Credit : inautonews.com |
It’s a nine-speed transaxle for transverse applications sporting a 9.8 ratio spread and it promises 10-percent better fuel economy when compared to a six-speed slushbox. In a market that goes full frenzy by one-percent here and two-percent there, 10 can’t be ignored.
The trouble with engineering a transmission for a transverse application is packaging. The gearbox, along with the engine, has to fit between the shock towers. According to ZF, which announced it will initially supply the 9HP to the Jeep Cherokee and the Land Rover Range Rover Evoque with more customers to come, the maximum width for such a transmission is about 14.6 inches. It’s no surprise, then, that the 9HP is 14.4 inches wide. With four planetary gear sets and six shifting elements (brakes and clutches) that’s a very dense 14.4 inches.

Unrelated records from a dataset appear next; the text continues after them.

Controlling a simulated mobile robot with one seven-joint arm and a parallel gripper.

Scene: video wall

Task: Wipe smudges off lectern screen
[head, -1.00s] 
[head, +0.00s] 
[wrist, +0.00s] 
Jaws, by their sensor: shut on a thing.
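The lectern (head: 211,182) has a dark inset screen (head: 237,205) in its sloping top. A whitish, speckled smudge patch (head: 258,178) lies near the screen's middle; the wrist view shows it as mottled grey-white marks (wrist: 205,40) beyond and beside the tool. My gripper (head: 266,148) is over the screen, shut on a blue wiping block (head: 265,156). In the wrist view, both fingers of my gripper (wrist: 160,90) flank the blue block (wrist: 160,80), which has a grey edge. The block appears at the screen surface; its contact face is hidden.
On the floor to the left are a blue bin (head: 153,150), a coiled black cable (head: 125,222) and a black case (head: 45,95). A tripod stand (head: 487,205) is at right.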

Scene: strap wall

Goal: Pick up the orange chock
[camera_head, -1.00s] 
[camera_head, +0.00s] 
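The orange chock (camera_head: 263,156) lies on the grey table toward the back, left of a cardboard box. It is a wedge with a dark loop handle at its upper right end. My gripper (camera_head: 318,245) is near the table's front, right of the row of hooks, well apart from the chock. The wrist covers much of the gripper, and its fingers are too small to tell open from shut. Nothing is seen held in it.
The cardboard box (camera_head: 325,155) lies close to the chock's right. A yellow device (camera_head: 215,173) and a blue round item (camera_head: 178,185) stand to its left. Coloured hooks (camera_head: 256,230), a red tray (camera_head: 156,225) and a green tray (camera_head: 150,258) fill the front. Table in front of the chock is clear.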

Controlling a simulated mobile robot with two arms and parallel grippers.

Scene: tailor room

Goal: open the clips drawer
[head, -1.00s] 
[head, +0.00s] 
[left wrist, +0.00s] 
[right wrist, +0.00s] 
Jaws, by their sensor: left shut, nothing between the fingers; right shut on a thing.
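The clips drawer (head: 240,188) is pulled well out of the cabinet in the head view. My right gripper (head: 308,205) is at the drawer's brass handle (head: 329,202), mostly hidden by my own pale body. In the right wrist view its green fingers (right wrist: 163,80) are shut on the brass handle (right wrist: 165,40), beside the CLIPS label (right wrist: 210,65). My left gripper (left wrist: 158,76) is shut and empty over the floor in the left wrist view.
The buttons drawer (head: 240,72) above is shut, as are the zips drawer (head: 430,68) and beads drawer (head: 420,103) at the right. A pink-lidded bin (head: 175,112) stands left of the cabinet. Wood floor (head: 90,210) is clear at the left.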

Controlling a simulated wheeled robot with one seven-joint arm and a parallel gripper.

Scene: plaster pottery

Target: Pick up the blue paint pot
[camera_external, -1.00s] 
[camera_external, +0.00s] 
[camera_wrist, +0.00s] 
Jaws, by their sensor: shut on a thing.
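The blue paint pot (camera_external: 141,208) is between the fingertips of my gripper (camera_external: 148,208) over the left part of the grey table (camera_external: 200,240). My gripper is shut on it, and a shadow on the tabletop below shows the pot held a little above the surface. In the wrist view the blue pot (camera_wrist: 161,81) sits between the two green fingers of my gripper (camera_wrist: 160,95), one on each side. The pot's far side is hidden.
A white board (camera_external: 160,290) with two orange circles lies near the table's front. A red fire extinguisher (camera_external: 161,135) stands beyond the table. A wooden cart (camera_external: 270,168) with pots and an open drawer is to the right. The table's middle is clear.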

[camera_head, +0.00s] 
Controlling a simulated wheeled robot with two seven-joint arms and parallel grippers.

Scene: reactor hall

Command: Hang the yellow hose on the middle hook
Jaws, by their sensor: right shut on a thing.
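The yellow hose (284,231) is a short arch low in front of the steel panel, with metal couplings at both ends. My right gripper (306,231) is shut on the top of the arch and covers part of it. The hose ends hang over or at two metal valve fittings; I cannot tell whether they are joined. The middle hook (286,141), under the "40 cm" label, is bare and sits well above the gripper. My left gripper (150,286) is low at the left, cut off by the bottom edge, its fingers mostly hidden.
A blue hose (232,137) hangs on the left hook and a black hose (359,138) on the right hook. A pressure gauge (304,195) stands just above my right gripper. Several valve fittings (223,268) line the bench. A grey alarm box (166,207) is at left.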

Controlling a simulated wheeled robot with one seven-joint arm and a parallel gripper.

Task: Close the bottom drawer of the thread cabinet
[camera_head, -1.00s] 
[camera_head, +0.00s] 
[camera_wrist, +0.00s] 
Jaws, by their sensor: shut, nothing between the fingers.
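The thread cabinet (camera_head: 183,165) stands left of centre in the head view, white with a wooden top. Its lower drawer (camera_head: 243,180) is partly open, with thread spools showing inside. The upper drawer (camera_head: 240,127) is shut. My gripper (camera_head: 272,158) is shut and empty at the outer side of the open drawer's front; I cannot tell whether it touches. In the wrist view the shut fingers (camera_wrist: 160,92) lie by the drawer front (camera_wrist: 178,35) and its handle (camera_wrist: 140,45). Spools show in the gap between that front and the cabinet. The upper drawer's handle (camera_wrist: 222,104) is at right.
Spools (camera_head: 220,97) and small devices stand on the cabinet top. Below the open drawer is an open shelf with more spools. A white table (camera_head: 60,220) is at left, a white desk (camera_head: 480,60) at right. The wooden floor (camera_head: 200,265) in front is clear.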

Of those four planetary gearsets, two of them are nested. In this nested pair, the annulus, or ring gear, of the smaller planetary doubles as the sun gear of the larger set. This arrangement trims some width from the four-gearset tranny.
Speaking at the sidelines of the news conference, ZF board member Michael Hankel expressed confidence that the 9HP would receive a good response from the market worldwide.
"The worldwide penetration of front-drive compact cars, smaller cars, is that the market share in total is roughly 75 per cent worldwide," he said. "A lot of cars have this dimension, so they would potentially need a nine-speed automatic transmission."
Again, that’s according to ZF. If a 10-percent improvement isn’t enough, chew on this: at a steady 75 mph, the 9HP delivers 16-percent better fuel economy than a six-speed.